And that’s all there is to say, really. It’s Ace Combat 2 again, but with a bit more of a fleshed-out story. It’s kind of neat to have the elite squadrons like Zero had again, and for Z.O.E. fights to be mandatory instead of optional considering how important Z.O.E. is. But I think I’d rather play the PS1 original than this. I really wanted to like this game. It’s really far better than Joint Assault in every aspect other than performance… but there’s still a bit too much Joint Assault in there for me.

Screenshot
Enjoy this crusty screenshot of a WWII fighter killing a modern superplane.

Ace Combat: Assault Horizon Legacy: Better Than Joint Assault! Put that on a medal, wear it proudly. Oh yeah, this game is called Assault Horizon Legacy by the way. No relation to Assault Horizon whatsoever. I don’t get it either.


Ace Combat: Assault Horizon

Ace Combat Assault Horizon Enhanced Edition box art

Anyway, here’s Assault Horizon. Everyone’s favorite scapegoat. A lot of people think this is the worst of all the Ace Combat games, but nah nah nah nah nah nah nah nah nah nah nah… nah, that’s Joint Assault. That’s not to say this game is great though, it’s still not fun.

I… listen, when I played through this game to write this, my mood was soured so hard that I lost the will to take notes, and just trying to write about it is bringing me right back down again. At least with Joint Assault I was fueled by the anger it brought me, but that’s not the case this time. I’m just going to list off what notes I did take and move on, alright?
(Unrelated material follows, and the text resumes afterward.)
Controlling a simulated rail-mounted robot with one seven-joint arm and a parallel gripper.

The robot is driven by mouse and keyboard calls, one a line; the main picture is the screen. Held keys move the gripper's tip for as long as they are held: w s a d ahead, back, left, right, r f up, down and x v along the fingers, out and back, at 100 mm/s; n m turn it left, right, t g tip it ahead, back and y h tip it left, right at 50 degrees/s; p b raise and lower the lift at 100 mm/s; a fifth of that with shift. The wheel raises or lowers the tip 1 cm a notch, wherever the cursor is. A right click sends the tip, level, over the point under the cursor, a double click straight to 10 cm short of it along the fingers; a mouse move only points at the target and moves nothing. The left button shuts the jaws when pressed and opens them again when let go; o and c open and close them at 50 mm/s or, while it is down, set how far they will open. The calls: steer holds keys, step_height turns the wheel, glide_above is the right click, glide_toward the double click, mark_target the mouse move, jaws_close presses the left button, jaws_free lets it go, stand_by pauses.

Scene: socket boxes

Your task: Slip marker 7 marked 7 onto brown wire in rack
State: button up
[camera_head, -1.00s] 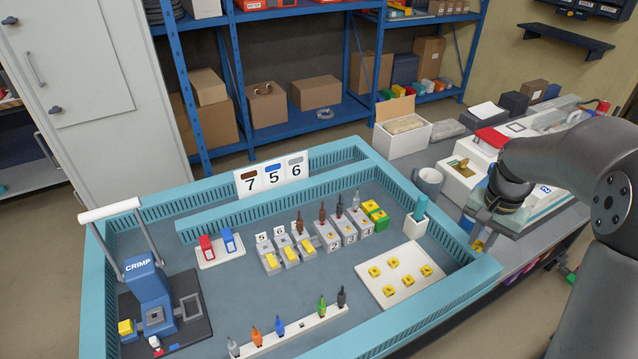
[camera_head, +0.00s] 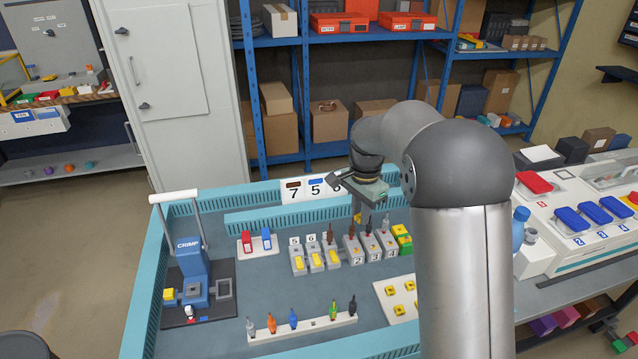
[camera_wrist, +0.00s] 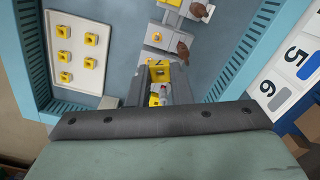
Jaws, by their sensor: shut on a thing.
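My gripper (camera_head: 357,207) is shut on a small yellow marker (camera_head: 357,217) and holds it above the back of the row of grey blocks. In the wrist view the yellow marker (camera_wrist: 160,73) shows between the fingertips, with a dark figure like a 7 on it. Brown wire ends (camera_head: 351,231) stand upright in the grey rack blocks (camera_head: 353,250), just below my gripper. A second brown end (camera_head: 331,238) stands to the left. In the wrist view brown ends (camera_wrist: 183,49) lie right of the marker, apart from it. Which one is the task's wire I cannot tell.
A card (camera_head: 293,189) pairs 7 with brown. The teal tray wall (camera_head: 260,217) runs behind the blocks. A white plate (camera_head: 384,292) with yellow markers lies at right, partly hidden by my arm. A blue crimp press (camera_head: 190,265) stands left.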

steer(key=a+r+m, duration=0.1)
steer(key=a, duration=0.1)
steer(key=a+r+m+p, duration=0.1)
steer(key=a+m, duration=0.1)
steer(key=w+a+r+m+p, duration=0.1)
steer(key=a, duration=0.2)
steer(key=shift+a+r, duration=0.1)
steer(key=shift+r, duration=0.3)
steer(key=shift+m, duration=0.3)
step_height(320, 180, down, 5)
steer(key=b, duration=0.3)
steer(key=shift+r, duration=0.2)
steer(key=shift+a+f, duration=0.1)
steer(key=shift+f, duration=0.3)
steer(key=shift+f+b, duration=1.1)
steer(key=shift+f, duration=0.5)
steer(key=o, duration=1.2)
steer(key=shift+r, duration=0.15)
Let’s see here… In some of the other games, the control schemes you can choose from are “novice”, the one where you turn left when you move the stick left, and “normal”, the correct choice. In this game, “novice” is called “optimal”. I don’t know who made that decision but they should get their brain checked.

Missiles are actually just flying JPEGs. Mister protagonist man was dreaming within a dream and it was actually a vision of the future apparently. The controls are too sensitive and the field of view is way too small and the camera moves around WAY too much and there are way too many blurring and shimmering effects, making this entire game a quite disorienting experience, and it only gets several times worse toward the end when the clouds start moving really fast and you’re zippin’ around all quick like. Also, I love how you can see through things when there’s clouds and smoke about. Nice feature.

Screenshot
Yeah, just look right through, there’s nothing in there.

Helicopter. AC-130. Bomber. None of these are the things I want to be flying, but that’s half the game. They also force you into attacker planes at one point instead of letting you pick a fighter or even a multirole. Missions in Ace Combat 6 were really long, but missions in this game are several times longer… the difference is, they drag on and on and on so much worse because there’s so much nothing to do. And that gets ten times worse in the helicopter, and 100 times worse in the AC-130. Also extremely annoying is trying to see those JPEG missiles to shoot them out of the air with my gun because of course, that’s what you do when you’re not in a fighter. Speaking of the guns, the reticle doesn’t lead targets anymore, you have to do that yourself… only in this game.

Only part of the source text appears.